Advertisement

Despite Beefed-Up Streaming Push, the NFL Is Keeping Traditional TV Aloft

As prescribed by the First Law of Cartoon Physics (and substantiated by generations of Looney Tunes shorts), a body suspended in space will remain impervious to gravitational forces until said body becomes aware of its circumstances. Hot on the tail of the Road Runner, Wile E. Coyote’s furious momentum takes him skittering over the edge of a cliff. For a few beats, the besotted predator remains suspended in thin air, legs churning like furry brown pistons, until he makes the grave error of looking down, whereupon the time-honored formula of 32 feet per second per second kicks in. The canyon floor awaits.

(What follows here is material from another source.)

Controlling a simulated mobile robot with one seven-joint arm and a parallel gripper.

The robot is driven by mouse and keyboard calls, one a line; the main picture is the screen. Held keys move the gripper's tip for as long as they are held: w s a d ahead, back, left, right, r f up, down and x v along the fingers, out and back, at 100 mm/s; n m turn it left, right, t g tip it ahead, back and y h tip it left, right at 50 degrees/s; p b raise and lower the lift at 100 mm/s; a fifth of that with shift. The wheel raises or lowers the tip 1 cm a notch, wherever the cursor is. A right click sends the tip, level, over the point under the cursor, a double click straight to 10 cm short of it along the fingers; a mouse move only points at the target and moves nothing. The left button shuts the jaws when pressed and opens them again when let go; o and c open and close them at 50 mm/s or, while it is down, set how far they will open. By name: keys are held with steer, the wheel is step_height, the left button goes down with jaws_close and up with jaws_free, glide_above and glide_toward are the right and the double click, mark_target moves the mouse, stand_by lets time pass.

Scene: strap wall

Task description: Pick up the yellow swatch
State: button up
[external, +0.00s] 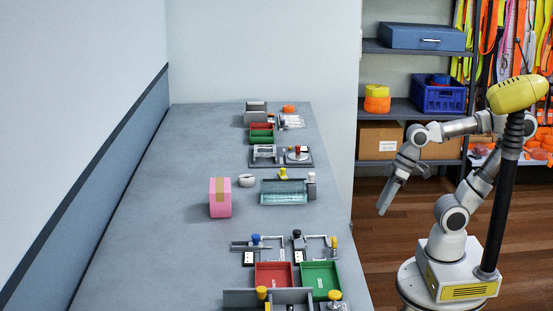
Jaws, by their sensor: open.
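I cannot make out a yellow swatch for certain. Small yellow pieces show on the long grey table (150,235): a yellow knob (283,172) behind the clear blue-green tray (284,196), and yellow caps near the front edge. They are too small to identify further. My gripper (383,207) is at the right of the table, over the wooden floor, pointing down and clear of everything. It is open and empty.
A pink block (220,198) with a tan band stands mid-table. Red (273,275) and green (321,279) trays sit at the front among small fixtures. More fixtures stand at the back. The table's left side is bare. Shelves with a blue crate (438,98) stand behind my arm.

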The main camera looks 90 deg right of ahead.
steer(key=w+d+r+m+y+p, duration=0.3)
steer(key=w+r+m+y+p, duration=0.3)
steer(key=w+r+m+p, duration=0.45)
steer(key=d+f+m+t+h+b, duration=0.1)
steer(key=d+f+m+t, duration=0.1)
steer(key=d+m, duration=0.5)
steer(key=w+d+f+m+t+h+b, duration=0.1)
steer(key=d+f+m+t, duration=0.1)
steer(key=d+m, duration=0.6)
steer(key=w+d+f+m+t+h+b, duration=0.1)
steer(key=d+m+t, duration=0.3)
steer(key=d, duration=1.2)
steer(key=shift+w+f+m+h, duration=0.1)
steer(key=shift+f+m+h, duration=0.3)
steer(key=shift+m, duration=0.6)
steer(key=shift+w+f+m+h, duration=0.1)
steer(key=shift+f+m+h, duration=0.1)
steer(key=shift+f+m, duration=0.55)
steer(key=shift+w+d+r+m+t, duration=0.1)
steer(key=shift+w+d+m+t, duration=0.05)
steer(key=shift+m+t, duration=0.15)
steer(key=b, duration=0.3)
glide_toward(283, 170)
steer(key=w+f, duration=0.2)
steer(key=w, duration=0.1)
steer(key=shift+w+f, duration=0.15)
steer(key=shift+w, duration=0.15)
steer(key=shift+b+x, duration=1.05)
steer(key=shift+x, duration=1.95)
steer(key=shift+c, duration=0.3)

If linear TV has yet to have its doomed-coyote moment, it’s because the medium remains on terra firma. Despite the erosive incursions of streaming and a generational disdain for the shopworn charms of the tube, TV is still the primary vehicle through which Americans consume top-shelf sports content—and that dynamic likely will persist through the expiration of the NFL’s new rights deal. (Such endurance, of course, is by design.) Still, given the acceleration in cord-cutting and a steady uptick in streaming impressions, the networks might want to keep their ACME parachutes within arm’s reach.

More from Sportico.com

First, the bad news. According to a research report issued earlier in the week by MoffettNathanson, consumers are now ditching the traditional cable bundle with an urgency that suggests a headlong plunge into the post-TV future. In the second quarter of 2022, nearly 7 million households canceled their cable/satellite/telco subscriptions, as the number of pay-TV accounts fell 10% versus the year-ago period to 64.2 million. Before the year is out, those who continue to buy into the bundle will be in the minority; as of June 30, 52% of U.S. TV homes subscribed to a cable package. Five years ago, pay-TV penetration was a sturdy 80%.

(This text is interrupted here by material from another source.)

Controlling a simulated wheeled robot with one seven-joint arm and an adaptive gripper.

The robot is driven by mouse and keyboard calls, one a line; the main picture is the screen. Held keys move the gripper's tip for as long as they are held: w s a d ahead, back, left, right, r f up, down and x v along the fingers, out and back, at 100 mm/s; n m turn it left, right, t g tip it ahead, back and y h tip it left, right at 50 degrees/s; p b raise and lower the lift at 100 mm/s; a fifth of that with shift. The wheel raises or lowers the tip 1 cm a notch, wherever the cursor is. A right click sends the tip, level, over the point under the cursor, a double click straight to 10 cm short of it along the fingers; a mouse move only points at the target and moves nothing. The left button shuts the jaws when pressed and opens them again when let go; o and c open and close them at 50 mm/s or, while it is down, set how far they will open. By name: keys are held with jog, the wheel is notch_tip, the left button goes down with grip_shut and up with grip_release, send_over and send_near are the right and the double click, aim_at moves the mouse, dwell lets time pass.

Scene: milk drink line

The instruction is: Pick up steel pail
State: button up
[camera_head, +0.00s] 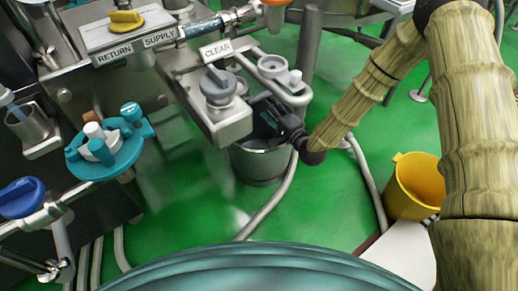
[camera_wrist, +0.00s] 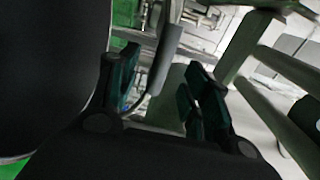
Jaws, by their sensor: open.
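The steel pail (camera_head: 258,168) stands on the green floor in the head view, below the valve block marked CLEAR. Its upper part is partly hidden by the block and my gripper. My gripper (camera_head: 270,118) is at the pail's upper right rim, reaching in from the right. In the wrist view my gripper (camera_wrist: 163,62) has its two dark green fingers apart. A grey cylindrical grip on a thin bent wire, perhaps the pail's handle, shows between them. I cannot tell whether the fingers touch it. A large dark shape fills the left of that view.
The CLEAR valve block (camera_head: 218,105) overhangs the pail closely. A vertical grey post (camera_head: 309,45) stands just behind my gripper, and a hose (camera_head: 270,205) runs along the floor. A yellow bucket (camera_head: 413,190) stands at right. The floor left of the pail is open.

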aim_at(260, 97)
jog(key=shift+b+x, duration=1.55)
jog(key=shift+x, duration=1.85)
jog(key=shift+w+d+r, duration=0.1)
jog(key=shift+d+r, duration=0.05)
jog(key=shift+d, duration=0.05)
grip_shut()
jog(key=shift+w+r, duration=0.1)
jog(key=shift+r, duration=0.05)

If the [literal] decimation of the cable ranks in 12 months’ time isn’t sufficiently alarming, try zooming out a bit. In eight years’ time, 35.1 million households have parted ways with the likes of Comcast, Spectrum, DirecTV and DISH Network, and while the initial defections were minimal—in the second quarter of 2015, the rate of churn worked out to less than 1%—the losses have mounted in conjunction with the proliferation of alternative viewing platforms.

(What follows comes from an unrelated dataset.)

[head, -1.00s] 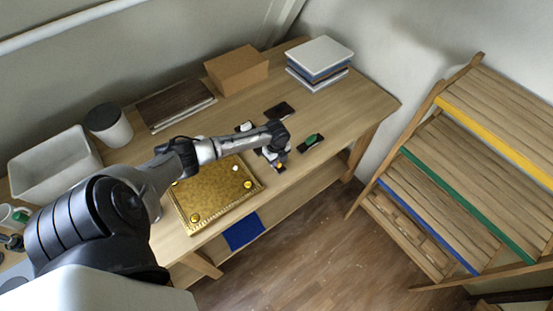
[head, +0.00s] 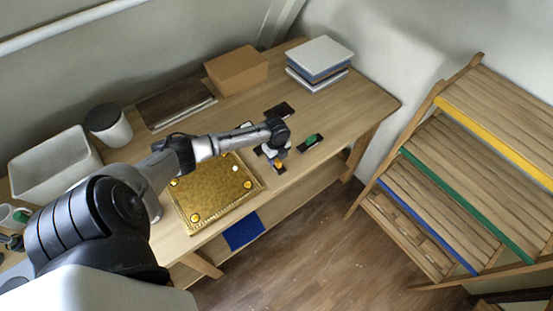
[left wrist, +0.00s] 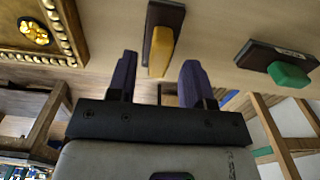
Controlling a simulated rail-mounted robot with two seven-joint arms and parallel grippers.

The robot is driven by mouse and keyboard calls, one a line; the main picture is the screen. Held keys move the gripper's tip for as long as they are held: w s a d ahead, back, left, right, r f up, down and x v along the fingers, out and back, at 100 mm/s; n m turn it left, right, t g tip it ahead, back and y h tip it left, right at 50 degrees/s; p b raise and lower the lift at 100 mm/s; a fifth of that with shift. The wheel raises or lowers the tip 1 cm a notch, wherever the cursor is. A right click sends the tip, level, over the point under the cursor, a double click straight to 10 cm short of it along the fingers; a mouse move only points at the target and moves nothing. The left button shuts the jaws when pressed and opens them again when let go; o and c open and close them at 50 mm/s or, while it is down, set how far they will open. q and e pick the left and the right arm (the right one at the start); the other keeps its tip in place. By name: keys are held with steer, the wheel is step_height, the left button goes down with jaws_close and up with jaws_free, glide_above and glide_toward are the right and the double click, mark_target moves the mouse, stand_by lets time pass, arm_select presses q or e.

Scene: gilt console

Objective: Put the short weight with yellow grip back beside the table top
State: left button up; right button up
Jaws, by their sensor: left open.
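The short weight with yellow grip (left wrist: 160,50) is a dark flat bar with a yellow handle. It lies on the wooden table, just right of the gilt table top, and shows small in the head view (head: 279,164). My left gripper (left wrist: 159,72) is open, its two purple fingertips on either side of the near end of the yellow grip, apparently not touching it. In the head view the left gripper (head: 274,152) hangs beside the weight and partly hides it. The gilt table top (head: 208,192) lies flat with gold knobs and a white piece on it. My right gripper is out of view.
A weight with green grip (head: 310,142) lies to the right; it also shows in the left wrist view (left wrist: 287,75). A dark piece (head: 279,109) lies behind. A cardboard box (head: 237,70) and stacked books (head: 320,58) stand at the back. The table's right end is clear.

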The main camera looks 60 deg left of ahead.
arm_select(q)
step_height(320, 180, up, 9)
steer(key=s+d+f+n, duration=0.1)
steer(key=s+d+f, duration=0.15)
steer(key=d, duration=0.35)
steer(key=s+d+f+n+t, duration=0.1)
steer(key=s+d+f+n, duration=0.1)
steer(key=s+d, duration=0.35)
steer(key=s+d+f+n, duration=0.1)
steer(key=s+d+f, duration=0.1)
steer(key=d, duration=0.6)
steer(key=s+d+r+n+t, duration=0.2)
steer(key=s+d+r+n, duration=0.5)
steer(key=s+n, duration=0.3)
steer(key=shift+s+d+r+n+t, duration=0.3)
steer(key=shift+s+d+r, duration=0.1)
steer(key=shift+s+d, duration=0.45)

It gets worse. Whereas the so-called “skinny bundles” (a catch-all for the streamlined services offered by Sling TV, Hulu Live, fuboTV and other virtual MVPDs) once largely negated the losses in the traditional pay-TV space, those conversions also are losing steam. As analysts Craig Moffett and Michael Nathanson demonstrate in their report, rather than shifting from the bundle to one of the cheaper vMVPDs, most consumers are now dispensing with subscription television altogether. Four years ago, 90% of the defectors from the legacy bundle downgraded to a cheaper vMVPD package, but as the skinny bundles began fattening up their subscription fees, their perceived value plummeted like a cartoon anvil. In the most recent earnings quarter, the conversion rate dropped to 26%.

The losses are not equally distributed. Cable operators are now dealing with an annual churn rate of just under 8%, while the satellite-TV providers are losing ground at an even faster clip (-13%). While the rise of rural fiber build-outs hasn’t done DirecTV and DISH any favors, their shared antipathy toward paying sky-high sports-programming fees hasn’t exactly been a winner on the customer-retention front. DISH effectively slammed the door on local sports when it dropped the last of its RSNs in 2021, while DirecTV’s eagerness to punt away the rights to NFL Sunday Ticket will eliminate the one feature that differentiated its service from any other. DISH Net’s second-quarter churn slumped to 9%, while its counterpart, which lost an estimated $500 million per year on Sunday Ticket, saw its video base drop 16%.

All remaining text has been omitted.